Retour sur la manifestation
Nouveauté dans cette manifestation du 13 janvier: des pancartes avec la photo et les noms des députés et des sénateurs russes qui ont voté la loi «anti-Magnitski». On peut lire également: «Vova (diminutif du prénom de Poutine), des enfants en réponse aux voleurs et aux escrocs?», «La loi anti-Magnitski, c’est l’auto-immunisation?», «Nous, en échange de ceux qu’ils (les Américains) n’ont pas laissé entrer», «Réponse symétrique» (avec Poutine en Hitler).
Et je suis là, avec mes compagnons de manifestation.
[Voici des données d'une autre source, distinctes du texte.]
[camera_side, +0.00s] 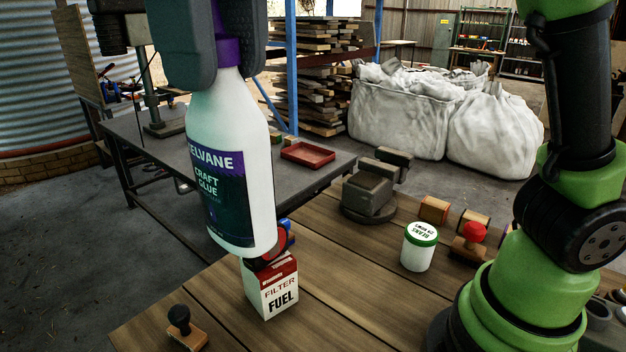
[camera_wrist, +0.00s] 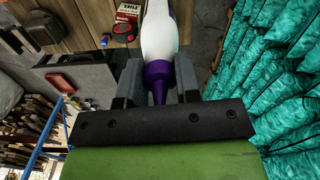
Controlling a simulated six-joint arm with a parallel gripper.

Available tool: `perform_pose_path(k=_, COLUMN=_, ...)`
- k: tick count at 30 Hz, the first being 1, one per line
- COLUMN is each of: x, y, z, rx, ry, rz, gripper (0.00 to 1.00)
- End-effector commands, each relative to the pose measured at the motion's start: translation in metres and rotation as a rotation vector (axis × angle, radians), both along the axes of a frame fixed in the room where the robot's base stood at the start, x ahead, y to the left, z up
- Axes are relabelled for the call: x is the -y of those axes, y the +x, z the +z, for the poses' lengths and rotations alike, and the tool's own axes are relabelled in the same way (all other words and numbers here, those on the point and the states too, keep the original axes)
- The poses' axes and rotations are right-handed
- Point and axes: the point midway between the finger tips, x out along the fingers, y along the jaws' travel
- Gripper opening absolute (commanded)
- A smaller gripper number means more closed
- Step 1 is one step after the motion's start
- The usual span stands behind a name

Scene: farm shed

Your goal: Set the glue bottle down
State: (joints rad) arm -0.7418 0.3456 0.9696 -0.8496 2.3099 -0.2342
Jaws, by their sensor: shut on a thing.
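The glue bottle (camera_side: 231,160) is white with a purple neck and a dark label. It hangs nearly upright, slightly tilted, in the side view. My gripper (camera_side: 222,45) is shut on it at the neck and upper part. In the side view its base overlaps the top of the fuel filter box (camera_side: 272,290); I cannot tell whether they touch. In the wrist view the bottle (camera_wrist: 159,35) runs from between the two fingers (camera_wrist: 158,82) toward the wooden table (camera_wrist: 85,22).
On the wooden table (camera_side: 335,270) stand a white jar with a green lid (camera_side: 420,245), a vise (camera_side: 372,188), wooden stamps (camera_side: 434,209) and a black-handled stamp (camera_side: 184,326). Bare boards show right of the box.

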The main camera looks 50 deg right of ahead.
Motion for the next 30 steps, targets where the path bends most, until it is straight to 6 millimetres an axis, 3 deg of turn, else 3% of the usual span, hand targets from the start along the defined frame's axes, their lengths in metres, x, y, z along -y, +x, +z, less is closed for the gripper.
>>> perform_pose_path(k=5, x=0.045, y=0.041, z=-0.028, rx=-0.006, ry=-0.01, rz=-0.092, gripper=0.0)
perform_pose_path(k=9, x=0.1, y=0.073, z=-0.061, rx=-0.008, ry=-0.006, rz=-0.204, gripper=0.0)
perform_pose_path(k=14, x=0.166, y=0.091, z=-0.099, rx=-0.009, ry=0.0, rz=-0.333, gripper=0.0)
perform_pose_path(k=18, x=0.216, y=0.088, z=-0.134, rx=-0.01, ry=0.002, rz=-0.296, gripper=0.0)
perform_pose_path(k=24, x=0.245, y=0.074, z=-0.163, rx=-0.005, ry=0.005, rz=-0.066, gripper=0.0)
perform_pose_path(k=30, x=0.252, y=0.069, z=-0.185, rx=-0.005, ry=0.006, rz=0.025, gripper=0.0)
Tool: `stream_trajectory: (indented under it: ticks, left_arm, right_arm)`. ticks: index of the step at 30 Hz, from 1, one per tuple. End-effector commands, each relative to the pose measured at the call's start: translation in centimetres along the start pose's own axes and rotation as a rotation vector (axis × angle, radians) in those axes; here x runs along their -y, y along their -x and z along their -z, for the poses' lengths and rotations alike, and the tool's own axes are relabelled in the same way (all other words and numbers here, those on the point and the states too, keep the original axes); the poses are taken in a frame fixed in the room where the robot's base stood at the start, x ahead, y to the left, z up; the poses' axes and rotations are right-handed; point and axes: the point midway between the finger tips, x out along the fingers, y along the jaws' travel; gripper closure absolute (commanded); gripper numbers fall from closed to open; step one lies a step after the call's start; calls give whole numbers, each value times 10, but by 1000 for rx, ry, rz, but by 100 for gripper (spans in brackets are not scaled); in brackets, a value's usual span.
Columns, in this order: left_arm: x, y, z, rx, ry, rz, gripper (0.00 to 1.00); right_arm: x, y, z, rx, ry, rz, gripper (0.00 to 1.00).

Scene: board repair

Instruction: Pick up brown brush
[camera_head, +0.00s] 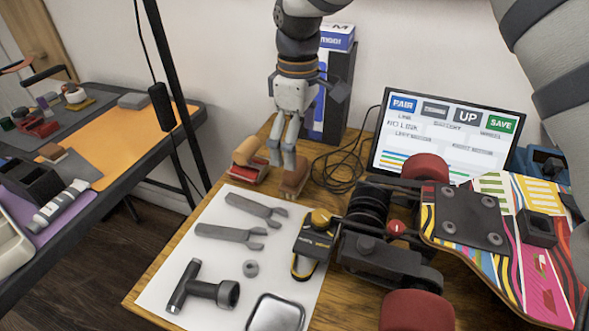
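A brown brush (296,180), a small brown block, is at the far right corner of the white sheet, beside the wooden table's back area. My right gripper (282,160) points down from above with its fingertips right at the brush's left upper side. The fingers are a small distance apart and partly overlap the brush in the view. Whether they touch or grip it cannot be told. My left gripper is not in view.
A tan-and-red block (246,153) lies just left of the gripper. Wrenches (230,234) and a T-shaped tool (205,290) lie on the white sheet (165,262). A skateboard (520,250) with red wheels, a screen (445,135), a box (330,90) and black cables (340,170) crowd the right and back.

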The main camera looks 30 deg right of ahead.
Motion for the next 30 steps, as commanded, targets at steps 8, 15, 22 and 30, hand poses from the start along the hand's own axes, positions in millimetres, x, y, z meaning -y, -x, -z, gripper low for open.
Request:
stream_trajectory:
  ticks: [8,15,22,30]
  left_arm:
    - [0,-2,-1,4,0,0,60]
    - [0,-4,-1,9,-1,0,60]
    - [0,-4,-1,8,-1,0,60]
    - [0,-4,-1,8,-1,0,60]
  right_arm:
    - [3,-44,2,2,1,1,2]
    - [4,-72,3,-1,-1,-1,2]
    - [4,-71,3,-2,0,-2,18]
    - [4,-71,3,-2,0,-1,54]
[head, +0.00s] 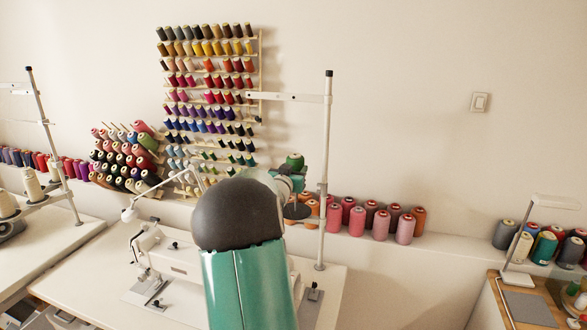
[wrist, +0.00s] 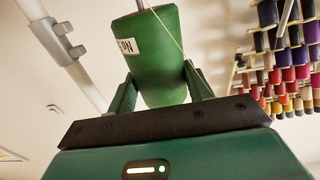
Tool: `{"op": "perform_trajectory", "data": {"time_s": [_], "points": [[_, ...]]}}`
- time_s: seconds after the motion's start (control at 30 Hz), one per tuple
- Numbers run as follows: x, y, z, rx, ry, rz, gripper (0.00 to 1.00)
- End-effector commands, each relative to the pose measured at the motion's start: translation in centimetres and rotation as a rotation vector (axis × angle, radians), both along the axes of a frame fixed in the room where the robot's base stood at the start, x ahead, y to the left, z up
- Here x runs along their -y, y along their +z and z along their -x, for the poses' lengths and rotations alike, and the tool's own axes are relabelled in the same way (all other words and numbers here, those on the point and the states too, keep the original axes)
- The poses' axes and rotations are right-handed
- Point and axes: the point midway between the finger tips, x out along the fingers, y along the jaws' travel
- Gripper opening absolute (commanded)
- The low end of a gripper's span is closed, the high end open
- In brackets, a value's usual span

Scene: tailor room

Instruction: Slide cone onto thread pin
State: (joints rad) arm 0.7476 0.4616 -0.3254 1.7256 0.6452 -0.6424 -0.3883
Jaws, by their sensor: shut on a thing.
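A green thread cone (head: 295,160) is held at the end of my arm, beside the pole of the thread stand (head: 325,170). My gripper (head: 290,180) is shut on it. In the wrist view the cone (wrist: 160,50), with a white label, sits between both fingers. A grey tip shows at its upper end, and I cannot tell whether it is the cone's core or a pin. A dark round plate (head: 297,211) of the stand is below my gripper. The thread pin is not clearly visible; my arm hides part of that area.
A sewing machine (head: 180,262) stands on the white table (head: 75,285). Pink and orange cones (head: 357,221) line the ledge behind the stand. A wall rack (head: 210,90) holds many spools. The stand's pole and top crossbar (head: 285,97) are close to my gripper.

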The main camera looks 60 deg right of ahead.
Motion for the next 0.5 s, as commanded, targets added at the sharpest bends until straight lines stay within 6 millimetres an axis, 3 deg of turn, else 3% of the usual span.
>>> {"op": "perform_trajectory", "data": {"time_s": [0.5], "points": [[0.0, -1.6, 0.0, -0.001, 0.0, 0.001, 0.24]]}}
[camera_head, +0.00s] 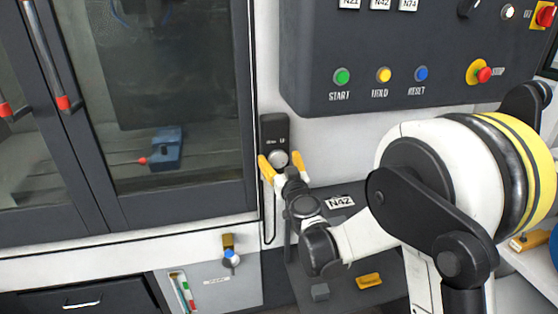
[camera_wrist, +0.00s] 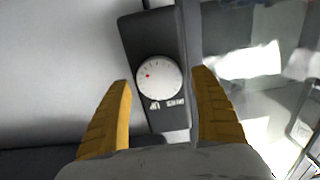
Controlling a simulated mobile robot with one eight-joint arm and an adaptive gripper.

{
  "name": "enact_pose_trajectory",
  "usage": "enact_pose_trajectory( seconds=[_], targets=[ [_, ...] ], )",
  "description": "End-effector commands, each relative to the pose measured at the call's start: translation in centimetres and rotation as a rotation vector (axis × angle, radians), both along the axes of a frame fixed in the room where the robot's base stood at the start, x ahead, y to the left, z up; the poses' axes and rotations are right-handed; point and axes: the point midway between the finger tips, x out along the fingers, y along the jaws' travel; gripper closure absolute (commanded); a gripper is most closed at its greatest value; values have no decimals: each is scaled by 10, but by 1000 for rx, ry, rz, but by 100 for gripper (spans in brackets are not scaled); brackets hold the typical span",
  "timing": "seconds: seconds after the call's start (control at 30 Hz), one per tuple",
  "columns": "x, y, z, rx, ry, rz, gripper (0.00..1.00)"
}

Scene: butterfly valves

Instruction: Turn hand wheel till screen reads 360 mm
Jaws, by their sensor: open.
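The hand wheel (camera_wrist: 159,78) is a pale round dial with a red dot, on a dark upright box (camera_wrist: 138,38) mounted on the machine's white front. In the head view the wheel (camera_head: 278,158) shows near the box's lower part, partly behind my gripper. My gripper (camera_head: 281,161) has yellow fingers, open, one on each side of the wheel. In the wrist view the fingers of my gripper (camera_wrist: 162,80) stand left and right of the wheel with gaps visible. Contact cannot be judged in depth. No readable screen with a mm value is in view.
A dark control panel (camera_head: 400,45) with green, yellow and blue buttons and a red stop button is above. Glass machine doors (camera_head: 170,90) with red-ended handles are to the left. A dark shelf (camera_head: 345,225) with an N42 label lies below right. A cable hangs below the box.

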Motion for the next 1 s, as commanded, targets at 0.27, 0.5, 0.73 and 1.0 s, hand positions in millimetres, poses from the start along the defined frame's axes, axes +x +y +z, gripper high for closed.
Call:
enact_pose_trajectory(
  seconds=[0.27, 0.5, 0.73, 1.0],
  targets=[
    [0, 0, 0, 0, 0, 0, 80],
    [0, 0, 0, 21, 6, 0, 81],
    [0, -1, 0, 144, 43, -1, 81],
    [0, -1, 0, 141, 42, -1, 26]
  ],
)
– Mitia! Aimes-tu la mayonnaise? dit Sacha.
– Ah, oui, bien sûr! répond Mitia.
Tous mes compagnons de manif’ acquiescent, souriants. Je ne comprends pas.
Sacha sort quelques gobelets, un sac avec des petits carrés de pain noir surmontés de sala (lard gras, une base très aimée de l’alimentation russe) et un sachet en plastique souple dont la mayonnaise a été remplacée par du rhum.
«Réchauffons-nous!»
Ça fait du bien, ça remonte, ça donne l’énergie pour marcher, piétiner pendant les deux heures de la manifestation par moins 15 degrés.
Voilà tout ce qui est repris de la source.